I’m thought by some to be mere fun,
But some obsess until I’m done.
I may use one, but two or three
Are often a necessity.
I may take skill, I may take chance;
I thrive on zeal and happenstance.
My many forms are source of mirth,
But some derive from me their worth.
MPAA rating: R
Comedies have always been hit or miss, but modern comedy seems to have a lot more misses for me, partly because humor is subjective, but also because all the R-rated content usually gets in the way of the fun. Game Night isn’t immune to that, but its twisty plot and dark humor were engaging enough for me to look past its faults and thoroughly enjoy it.
Maybe my own love of games is a reason; my family has a game night every Christmas Eve, so I know the appeal of a table-top competition. I’m not quite as competitive, though, as Jason Bateman’s Max or Rachel McAdams’ Annie, whose mutual love of games brings them together. Now as a married couple trying to conceive, they host regular game nights with their friends until Max’s shady brother Brooks (Kyle Chandler, who sounds oddly like Michael Douglas in this movie) tries to spice things up with an elaborate role-playing mystery involving kidnapping and clues. But the players don’t realize soon enough that the threats and twists are actually real.
Game Night has its share of unnecessary language and crude jokes, but it’s also a lot of fun. I’m not usually drawn to dark humor, but I loved the naïveté of Max, Annie, and their friends as they believe the danger to be a game.
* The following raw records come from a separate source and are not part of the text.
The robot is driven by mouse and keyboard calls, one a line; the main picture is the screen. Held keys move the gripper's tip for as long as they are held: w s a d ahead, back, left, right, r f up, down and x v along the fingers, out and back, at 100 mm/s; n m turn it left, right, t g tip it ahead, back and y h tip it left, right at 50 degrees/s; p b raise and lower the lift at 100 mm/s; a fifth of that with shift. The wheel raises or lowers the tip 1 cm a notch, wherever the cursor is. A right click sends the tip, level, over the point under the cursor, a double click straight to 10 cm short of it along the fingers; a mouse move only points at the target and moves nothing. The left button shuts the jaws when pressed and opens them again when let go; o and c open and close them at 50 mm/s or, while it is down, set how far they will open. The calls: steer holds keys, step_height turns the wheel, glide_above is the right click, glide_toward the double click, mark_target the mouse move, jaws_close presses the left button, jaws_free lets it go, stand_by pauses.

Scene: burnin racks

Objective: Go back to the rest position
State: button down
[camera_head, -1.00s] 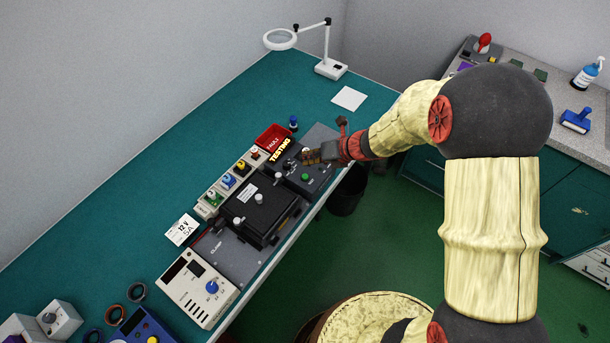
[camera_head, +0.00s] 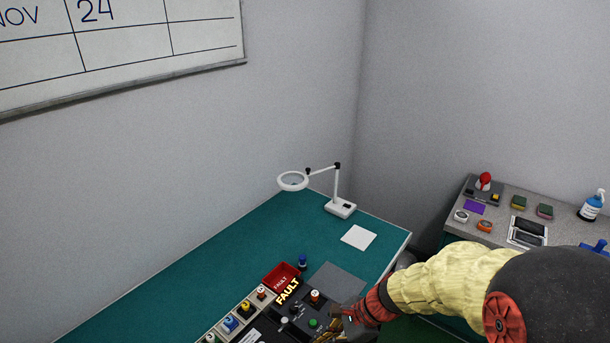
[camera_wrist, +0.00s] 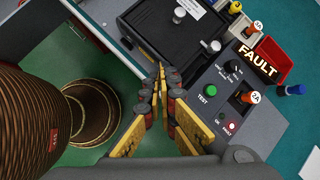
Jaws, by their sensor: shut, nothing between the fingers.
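My gripper (camera_wrist: 160,74) points over the front edge of the bench, its yellow fingers together and empty. In the head view it is at the bottom edge (camera_head: 332,332), partly cut off, just right of the green TEST button (camera_head: 313,322). In the wrist view the dark test panel (camera_wrist: 208,110) lies right of the fingers, with the green button (camera_wrist: 210,90) and an orange plug marked 2A (camera_wrist: 247,97) standing in it. The fingers appear apart from the panel. A sign reads FAULT (camera_head: 288,291), and the panel's small fault lamp (camera_wrist: 232,127) shows red.
A black clamp box (camera_wrist: 150,38) stands beside the panel. A red bin (camera_head: 280,275), a blue-capped item (camera_head: 303,262) and a magnifier lamp (camera_head: 341,208) stand behind. A grey side counter (camera_head: 495,218) is at right. A bin-like round container (camera_wrist: 95,112) stands on the floor.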

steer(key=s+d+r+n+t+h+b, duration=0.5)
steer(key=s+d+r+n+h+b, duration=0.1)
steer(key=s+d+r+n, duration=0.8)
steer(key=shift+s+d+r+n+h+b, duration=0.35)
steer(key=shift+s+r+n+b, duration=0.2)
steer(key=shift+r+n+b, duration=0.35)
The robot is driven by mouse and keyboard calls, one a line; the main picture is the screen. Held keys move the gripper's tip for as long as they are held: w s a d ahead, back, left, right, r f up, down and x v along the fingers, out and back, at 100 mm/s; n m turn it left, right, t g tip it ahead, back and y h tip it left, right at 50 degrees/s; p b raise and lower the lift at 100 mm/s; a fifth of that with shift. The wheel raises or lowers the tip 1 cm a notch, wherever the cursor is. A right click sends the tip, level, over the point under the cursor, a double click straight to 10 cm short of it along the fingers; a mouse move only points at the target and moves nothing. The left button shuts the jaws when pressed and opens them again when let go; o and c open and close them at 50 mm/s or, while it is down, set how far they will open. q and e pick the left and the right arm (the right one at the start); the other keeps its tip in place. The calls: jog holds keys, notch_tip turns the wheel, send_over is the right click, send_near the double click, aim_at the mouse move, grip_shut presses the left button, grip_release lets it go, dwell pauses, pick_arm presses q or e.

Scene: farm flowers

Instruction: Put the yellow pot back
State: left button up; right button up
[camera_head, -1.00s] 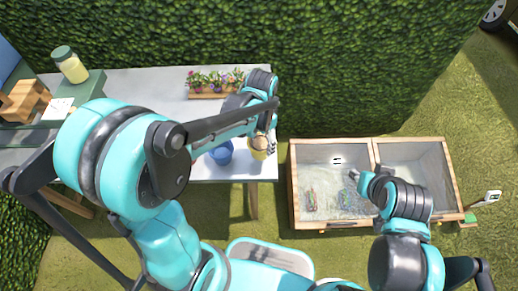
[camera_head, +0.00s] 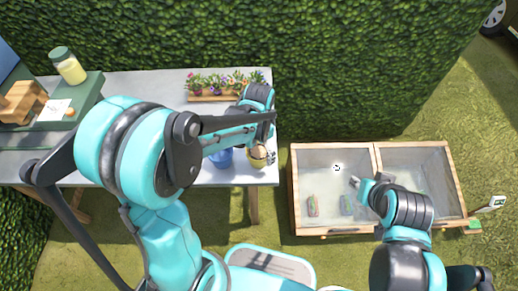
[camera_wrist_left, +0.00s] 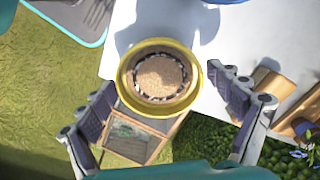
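The yellow pot (camera_head: 257,163), filled with brown soil, is near the front right corner of the grey table. The left wrist view shows its yellow rim (camera_wrist_left: 124,76) from above. My left gripper (camera_head: 268,157) is beside it; in the wrist view its fingers (camera_wrist_left: 162,80) are spread on either side of the pot, with a gap to each. A blue pot (camera_head: 221,158) stands just left of it, partly hidden by my left arm. A wooden tray (camera_head: 212,98) of several flowers lies at the table's back. My right gripper (camera_head: 361,182) is over the wooden-framed box; its fingers are too small to judge.
A jar (camera_head: 68,66) and wooden block (camera_head: 22,102) are at the table's left. A hedge (camera_head: 330,60) closes the back.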

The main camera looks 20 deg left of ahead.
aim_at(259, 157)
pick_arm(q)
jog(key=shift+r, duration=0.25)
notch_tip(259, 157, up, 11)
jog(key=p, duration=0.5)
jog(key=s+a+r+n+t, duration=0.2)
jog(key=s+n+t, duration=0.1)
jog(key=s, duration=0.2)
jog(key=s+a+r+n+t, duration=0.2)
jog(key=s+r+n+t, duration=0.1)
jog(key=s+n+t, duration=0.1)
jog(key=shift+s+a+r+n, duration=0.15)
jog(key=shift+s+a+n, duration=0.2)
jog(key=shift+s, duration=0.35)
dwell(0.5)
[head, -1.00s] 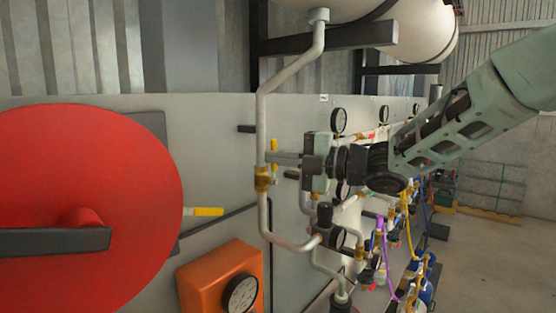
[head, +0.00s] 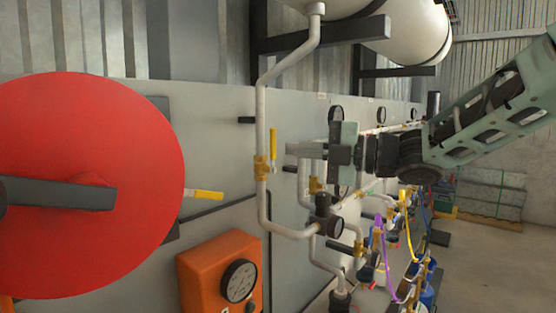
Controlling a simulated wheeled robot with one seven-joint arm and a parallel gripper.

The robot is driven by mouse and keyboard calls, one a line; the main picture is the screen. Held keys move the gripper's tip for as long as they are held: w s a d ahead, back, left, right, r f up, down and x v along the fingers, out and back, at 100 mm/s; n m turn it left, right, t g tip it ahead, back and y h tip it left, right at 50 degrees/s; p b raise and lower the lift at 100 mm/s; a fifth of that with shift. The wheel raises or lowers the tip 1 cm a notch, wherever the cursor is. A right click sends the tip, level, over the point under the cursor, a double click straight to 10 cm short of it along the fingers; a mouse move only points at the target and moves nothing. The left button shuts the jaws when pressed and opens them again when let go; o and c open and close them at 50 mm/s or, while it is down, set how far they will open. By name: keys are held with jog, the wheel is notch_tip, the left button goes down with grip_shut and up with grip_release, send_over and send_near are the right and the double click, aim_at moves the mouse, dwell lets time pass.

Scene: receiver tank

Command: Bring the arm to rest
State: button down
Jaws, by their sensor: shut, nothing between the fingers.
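My arm (head: 490,115) reaches in from the right edge of the head view. My gripper (head: 292,150) is at its end, with fingers pointing left. The fingers look closed together and hold nothing. They are in front of the grey panel, to the right of a yellow valve handle (head: 273,145) on a vertical pipe. A gap shows in the picture between the fingertips and that handle.
A large red disc (head: 110,140) with a dark bar fills the left. An orange box with a gauge (head: 238,282) is below. Grey pipes (head: 262,110), gauges and coloured hoses (head: 378,240) crowd the panel. White tanks (head: 415,30) are above. Open floor (head: 485,260) lies at the right.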

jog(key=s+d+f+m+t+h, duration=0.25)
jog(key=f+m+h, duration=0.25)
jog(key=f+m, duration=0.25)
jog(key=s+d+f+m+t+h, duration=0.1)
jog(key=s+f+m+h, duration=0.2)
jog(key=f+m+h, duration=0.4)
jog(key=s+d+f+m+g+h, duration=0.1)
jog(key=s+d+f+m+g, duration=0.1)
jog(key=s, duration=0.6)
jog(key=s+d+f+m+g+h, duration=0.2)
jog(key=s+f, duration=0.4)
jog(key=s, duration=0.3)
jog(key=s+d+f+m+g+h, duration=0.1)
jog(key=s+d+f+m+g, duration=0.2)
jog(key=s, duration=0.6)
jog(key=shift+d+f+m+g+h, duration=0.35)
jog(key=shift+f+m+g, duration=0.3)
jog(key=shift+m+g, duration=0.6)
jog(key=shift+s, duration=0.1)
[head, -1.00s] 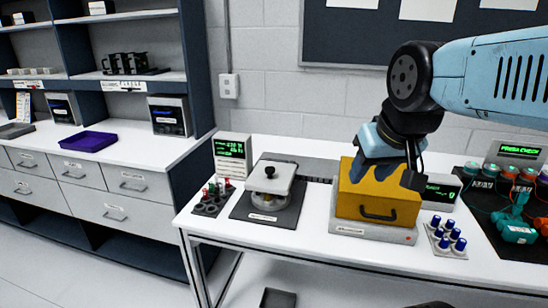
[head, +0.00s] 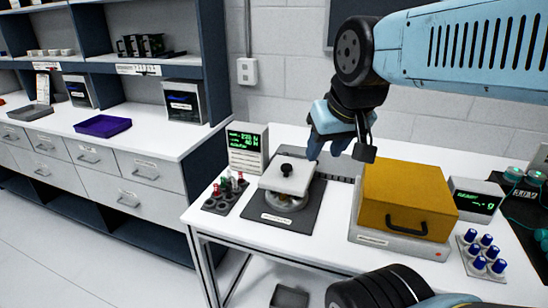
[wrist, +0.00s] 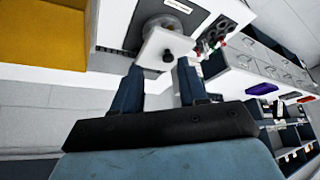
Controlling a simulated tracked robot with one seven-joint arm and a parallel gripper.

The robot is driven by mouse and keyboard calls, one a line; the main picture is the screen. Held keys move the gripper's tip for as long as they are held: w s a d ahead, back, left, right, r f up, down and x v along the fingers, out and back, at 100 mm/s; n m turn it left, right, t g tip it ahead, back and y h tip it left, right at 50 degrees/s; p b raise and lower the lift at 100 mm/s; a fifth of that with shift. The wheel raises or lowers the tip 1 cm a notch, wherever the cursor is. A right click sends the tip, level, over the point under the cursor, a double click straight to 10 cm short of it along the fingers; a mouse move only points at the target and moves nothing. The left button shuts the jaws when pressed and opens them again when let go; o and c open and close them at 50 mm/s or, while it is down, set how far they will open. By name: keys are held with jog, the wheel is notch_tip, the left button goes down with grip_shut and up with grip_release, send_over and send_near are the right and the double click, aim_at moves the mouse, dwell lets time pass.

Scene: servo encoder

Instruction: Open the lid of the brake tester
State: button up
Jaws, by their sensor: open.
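A yellow box-shaped cover (head: 405,198) with a black front handle (head: 407,225) sits closed on a grey base (head: 378,238), right of centre. Left of it is a device with a pale square plate (head: 287,179) and a black knob (head: 286,168), over a round part on a dark mat. The labels are too small to read, so I cannot tell which is the brake tester. My gripper (head: 340,152) is open and empty, above the bench between the two. In the wrist view, the plate (wrist: 150,50) and knob (wrist: 167,55) appear just beyond the open fingers (wrist: 158,66).
A display box (head: 247,149) and a rack of small coloured pieces (head: 222,200) stand left of the plate device. A second display (head: 474,202) and several blue-capped pieces (head: 482,255) are right of the yellow cover. Shelving with a purple tray (head: 103,126) stands left.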

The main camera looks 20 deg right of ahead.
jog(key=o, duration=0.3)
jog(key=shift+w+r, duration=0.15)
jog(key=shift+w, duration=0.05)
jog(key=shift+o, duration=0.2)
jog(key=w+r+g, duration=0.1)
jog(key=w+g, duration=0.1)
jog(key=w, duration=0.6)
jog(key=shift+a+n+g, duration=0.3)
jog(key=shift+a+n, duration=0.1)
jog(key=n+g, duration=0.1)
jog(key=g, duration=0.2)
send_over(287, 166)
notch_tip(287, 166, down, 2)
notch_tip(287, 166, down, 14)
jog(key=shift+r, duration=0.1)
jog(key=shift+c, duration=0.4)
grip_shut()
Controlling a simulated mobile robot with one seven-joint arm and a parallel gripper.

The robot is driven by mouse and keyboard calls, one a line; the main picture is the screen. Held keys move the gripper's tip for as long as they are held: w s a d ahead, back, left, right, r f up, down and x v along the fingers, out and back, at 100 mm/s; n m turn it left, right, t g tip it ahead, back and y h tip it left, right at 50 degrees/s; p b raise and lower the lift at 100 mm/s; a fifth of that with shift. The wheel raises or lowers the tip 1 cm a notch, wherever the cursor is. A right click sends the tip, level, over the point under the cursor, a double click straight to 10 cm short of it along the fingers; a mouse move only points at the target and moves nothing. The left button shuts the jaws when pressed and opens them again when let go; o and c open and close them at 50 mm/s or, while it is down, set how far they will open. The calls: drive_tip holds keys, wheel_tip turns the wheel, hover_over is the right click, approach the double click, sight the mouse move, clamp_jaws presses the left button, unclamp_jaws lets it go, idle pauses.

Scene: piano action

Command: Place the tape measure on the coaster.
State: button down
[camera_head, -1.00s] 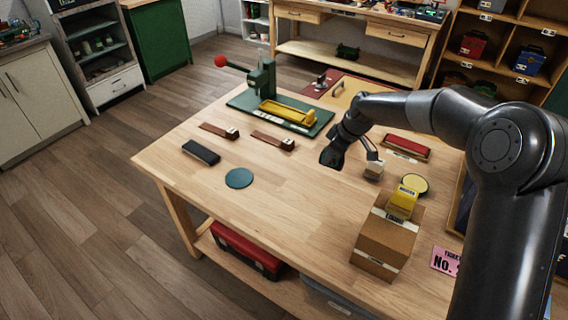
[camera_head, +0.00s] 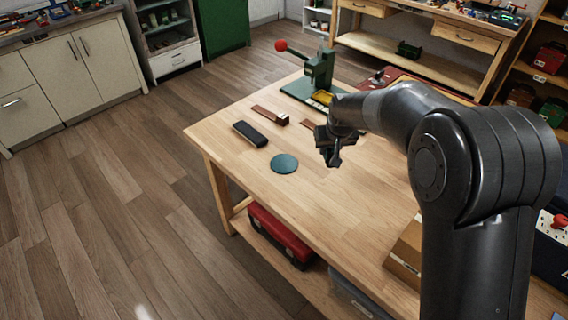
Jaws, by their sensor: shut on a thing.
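A flat teal round coaster (camera_head: 284,163) lies bare on the wooden workbench, left of my gripper. My gripper (camera_head: 331,157) is above the bench, a short way right of the coaster and apart from it. It is shut on a small thing, mostly hidden and too dark to make out. I cannot tell for sure that it is the tape measure, and no other tape measure is plain in view.
A black oblong case (camera_head: 250,134) and a brown strip with a metal end (camera_head: 270,116) lie behind the coaster. A green press (camera_head: 319,72) with a red knob stands farther back. A cardboard box (camera_head: 405,252) is at the right. Bench top (camera_head: 318,215) is clear in front.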

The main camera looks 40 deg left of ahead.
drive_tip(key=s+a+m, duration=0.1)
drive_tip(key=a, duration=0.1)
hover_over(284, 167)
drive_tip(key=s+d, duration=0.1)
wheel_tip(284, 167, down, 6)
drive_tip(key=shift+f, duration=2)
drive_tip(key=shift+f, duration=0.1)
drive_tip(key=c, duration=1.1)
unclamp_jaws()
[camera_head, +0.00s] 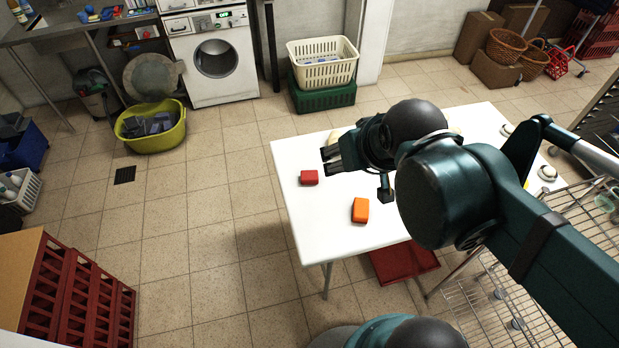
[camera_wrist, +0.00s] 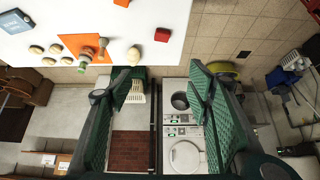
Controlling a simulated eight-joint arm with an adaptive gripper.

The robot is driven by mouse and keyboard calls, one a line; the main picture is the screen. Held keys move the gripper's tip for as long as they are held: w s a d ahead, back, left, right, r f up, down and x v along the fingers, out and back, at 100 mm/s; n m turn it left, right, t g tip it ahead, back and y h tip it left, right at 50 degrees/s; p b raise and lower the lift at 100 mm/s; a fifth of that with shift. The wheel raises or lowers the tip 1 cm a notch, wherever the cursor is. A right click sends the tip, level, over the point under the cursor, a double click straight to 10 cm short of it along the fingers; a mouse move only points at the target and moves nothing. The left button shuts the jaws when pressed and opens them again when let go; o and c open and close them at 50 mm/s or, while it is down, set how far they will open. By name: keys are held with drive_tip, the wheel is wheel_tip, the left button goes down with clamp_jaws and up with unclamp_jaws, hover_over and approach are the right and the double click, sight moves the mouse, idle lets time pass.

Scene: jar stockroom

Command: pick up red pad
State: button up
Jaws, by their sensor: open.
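The red pad (camera_head: 309,177) is a small red block lying on the white table (camera_head: 300,215) near its left edge. In the wrist view the red pad (camera_wrist: 162,35) shows on the white tabletop, beyond and above the fingertips in the picture. My gripper (camera_head: 328,160) is above the table, close to the red pad in the head view and apart from it. In the wrist view my gripper (camera_wrist: 162,72) has its two green fingers spread wide with nothing between them.
An orange block (camera_head: 360,210) lies nearer the table's front edge. In the wrist view, several pale round items (camera_wrist: 36,49) and an orange sheet (camera_wrist: 76,42) with a knobbed object (camera_wrist: 88,53) lie on the table. Bare tabletop surrounds the red pad.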

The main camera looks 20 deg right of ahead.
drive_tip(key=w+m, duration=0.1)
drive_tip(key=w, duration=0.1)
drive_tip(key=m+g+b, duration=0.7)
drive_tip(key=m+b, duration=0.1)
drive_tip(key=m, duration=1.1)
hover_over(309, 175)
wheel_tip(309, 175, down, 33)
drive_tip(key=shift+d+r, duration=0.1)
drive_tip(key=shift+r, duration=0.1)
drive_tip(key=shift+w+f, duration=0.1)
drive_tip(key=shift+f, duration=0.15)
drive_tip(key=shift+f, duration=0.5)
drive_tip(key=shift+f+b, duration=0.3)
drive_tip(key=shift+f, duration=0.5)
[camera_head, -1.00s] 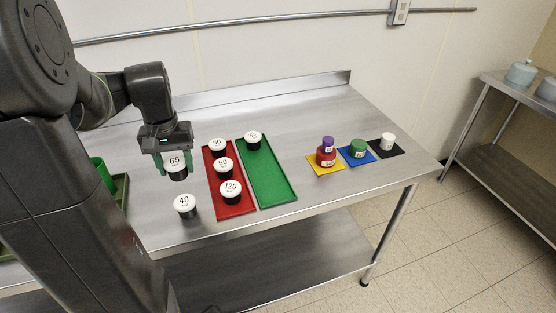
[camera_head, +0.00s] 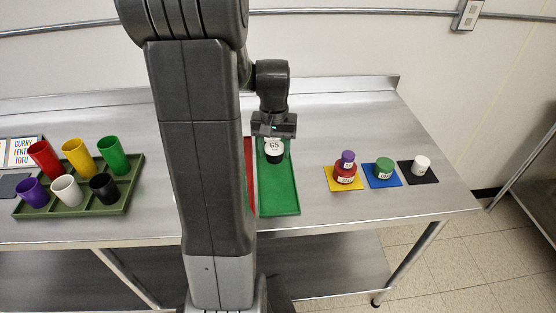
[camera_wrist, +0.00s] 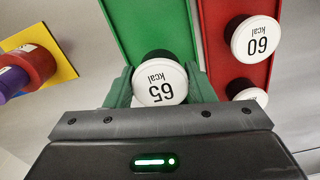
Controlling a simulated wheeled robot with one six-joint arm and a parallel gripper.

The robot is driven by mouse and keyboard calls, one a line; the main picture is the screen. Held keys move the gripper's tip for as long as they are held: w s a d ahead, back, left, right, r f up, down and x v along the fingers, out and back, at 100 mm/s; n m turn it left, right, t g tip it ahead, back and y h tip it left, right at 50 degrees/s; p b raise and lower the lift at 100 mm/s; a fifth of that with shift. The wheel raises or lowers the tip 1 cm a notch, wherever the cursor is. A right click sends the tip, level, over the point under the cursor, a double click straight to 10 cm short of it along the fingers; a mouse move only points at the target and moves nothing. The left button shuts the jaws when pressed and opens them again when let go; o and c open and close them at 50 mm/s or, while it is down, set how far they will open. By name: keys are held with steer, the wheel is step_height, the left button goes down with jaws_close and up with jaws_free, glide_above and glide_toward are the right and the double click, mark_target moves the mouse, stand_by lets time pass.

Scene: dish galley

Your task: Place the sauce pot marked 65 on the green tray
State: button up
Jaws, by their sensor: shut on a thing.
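The sauce pot marked 65 (camera_head: 274,147) is a dark pot with a white lid. It also shows in the wrist view (camera_wrist: 160,84), its lid reading 65 kcal. My gripper (camera_head: 273,140) is shut on it, one green finger on each side. The green tray (camera_head: 280,190) lies below the pot, which is over its far part in the head view. Whether the pot touches the tray I cannot tell. The pot seen earlier on the green tray's far end is hidden in the head view.
The red tray (camera_head: 250,165) lies left of the green one, mostly behind my arm; the wrist view shows a pot marked 60 (camera_wrist: 256,40) on it. Coloured mats with small pots (camera_head: 345,172) lie to the right. A green rack of cups (camera_head: 130,190) stands at left.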

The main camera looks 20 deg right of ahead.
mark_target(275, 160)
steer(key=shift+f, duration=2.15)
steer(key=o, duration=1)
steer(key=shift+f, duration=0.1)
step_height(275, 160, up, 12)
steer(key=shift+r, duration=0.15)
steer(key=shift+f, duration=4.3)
The laughs still come, though, once things get real, and their efforts to save Max’s brother are cleverly interspersed with a rollicking soundtrack, running gags, and more mundane debates like whether to start a family. And the plot will surely keep you guessing with its many barely credible twists and lively action, especially a cool one-take chase through a house. (I love how even less ambitious movies are using tracking shots more and more.)
The cast is also great, with McAdams at her most effortlessly attractive and Bateman brimming with dry sarcasm; Jesse Plemons also makes an impression as their creepy policeman neighbor, who acts like a serial killer most of the time. Oh, and I got a real kick out of a couple jokes about Panera Bread, since I used to work there, and I can confirm that the membership card shown in the film is totally fake. While I wish it had been brought down to PG-13 level, Game Night is a great source of fun that is worth playing over and over.
Best line: (Brooks) “We can’t go to the cops. The Bulgarian’s got a ton of moles.”
(Annie) “On his face?”
(Brooks) “No, in the police department!”